(Robot state and action records)
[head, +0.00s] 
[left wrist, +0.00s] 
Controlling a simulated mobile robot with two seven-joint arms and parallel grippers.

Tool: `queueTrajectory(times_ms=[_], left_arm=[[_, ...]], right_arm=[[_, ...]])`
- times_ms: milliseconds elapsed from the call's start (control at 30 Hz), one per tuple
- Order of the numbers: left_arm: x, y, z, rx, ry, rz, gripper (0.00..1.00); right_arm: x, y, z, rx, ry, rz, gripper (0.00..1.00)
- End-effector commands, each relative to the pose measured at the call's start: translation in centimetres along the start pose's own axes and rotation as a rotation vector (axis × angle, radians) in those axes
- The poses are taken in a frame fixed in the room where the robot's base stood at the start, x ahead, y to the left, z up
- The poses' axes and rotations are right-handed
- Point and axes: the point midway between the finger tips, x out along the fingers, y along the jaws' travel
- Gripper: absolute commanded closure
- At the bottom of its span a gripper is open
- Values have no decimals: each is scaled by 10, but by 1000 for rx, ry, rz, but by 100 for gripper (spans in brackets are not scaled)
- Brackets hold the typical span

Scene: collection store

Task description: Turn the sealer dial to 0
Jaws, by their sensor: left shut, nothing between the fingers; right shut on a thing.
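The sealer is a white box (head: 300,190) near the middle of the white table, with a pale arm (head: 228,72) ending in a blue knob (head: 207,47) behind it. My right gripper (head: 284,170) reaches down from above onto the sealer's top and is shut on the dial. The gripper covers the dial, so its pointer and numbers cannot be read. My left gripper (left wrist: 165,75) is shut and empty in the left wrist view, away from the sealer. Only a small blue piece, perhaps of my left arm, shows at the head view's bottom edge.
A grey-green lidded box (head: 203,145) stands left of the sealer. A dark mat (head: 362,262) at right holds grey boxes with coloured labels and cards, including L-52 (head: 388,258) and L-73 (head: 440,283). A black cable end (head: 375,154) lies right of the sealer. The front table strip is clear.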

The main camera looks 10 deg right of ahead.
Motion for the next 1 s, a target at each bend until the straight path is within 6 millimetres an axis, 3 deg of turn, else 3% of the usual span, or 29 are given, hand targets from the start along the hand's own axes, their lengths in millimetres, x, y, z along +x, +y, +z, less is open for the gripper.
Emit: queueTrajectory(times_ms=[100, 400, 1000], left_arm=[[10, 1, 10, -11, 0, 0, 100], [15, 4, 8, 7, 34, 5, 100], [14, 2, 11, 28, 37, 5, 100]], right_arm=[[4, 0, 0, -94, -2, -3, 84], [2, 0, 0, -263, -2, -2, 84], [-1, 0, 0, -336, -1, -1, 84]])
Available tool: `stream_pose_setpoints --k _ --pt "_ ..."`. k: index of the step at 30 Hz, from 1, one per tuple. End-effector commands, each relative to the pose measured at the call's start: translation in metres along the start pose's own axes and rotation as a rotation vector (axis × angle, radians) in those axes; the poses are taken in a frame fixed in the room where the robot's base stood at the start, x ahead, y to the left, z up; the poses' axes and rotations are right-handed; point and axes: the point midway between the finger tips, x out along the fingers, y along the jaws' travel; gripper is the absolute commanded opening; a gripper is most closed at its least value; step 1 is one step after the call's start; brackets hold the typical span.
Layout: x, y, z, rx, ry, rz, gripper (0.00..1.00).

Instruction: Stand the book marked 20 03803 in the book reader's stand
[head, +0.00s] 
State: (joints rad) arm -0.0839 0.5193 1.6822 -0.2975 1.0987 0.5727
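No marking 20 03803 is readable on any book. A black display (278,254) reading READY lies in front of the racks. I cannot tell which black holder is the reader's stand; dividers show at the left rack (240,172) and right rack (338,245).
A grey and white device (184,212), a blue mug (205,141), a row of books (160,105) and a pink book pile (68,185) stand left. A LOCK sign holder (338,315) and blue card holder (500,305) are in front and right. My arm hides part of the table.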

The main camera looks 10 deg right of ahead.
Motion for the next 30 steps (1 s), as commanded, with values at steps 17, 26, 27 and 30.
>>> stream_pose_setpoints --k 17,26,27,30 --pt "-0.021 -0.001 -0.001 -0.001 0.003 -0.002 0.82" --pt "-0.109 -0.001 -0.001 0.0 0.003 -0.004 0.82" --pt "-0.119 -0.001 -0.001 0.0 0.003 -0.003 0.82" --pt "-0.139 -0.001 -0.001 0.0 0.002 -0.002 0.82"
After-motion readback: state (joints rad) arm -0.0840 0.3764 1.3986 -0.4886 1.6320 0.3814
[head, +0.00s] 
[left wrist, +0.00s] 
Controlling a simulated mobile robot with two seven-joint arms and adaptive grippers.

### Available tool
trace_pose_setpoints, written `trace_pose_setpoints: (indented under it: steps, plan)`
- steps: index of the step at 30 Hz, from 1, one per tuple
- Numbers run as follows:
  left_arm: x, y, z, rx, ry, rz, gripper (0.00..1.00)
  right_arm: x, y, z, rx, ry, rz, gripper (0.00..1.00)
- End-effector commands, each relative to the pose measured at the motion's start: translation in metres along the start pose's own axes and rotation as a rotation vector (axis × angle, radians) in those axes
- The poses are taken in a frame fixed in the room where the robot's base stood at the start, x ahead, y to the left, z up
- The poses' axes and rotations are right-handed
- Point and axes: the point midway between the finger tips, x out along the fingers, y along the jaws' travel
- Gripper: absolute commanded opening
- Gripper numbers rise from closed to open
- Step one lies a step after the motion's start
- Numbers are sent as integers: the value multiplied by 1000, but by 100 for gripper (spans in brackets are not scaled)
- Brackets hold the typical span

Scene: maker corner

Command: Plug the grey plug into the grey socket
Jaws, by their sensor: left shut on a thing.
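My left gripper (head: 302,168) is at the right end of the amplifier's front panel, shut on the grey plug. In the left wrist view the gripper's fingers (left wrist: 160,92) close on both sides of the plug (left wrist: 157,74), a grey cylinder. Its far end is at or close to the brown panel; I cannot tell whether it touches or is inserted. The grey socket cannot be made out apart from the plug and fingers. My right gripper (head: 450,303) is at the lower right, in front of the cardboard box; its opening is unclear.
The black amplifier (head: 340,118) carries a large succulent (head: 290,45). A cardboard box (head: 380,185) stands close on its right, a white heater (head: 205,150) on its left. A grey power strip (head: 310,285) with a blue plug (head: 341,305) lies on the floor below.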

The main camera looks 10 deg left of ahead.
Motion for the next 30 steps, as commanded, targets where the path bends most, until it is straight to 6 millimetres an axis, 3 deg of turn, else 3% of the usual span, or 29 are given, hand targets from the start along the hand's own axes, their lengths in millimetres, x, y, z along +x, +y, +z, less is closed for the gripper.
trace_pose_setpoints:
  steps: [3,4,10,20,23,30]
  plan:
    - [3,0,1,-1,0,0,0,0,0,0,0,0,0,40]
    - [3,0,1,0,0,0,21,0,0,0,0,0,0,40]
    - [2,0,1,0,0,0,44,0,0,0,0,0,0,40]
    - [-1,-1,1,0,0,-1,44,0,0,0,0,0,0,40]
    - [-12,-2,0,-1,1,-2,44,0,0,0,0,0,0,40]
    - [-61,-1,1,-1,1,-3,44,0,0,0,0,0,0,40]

• PROBLEM STATEMENT:
Select every line in the material above where the string "seven" occurs, and copy it.

• WORKED ANSWER:
Controlling a simulated mobile robot with two seven-joint arms and parallel grippers.
Controlling a simulated mobile robot with two seven-joint arms and adaptive grippers.

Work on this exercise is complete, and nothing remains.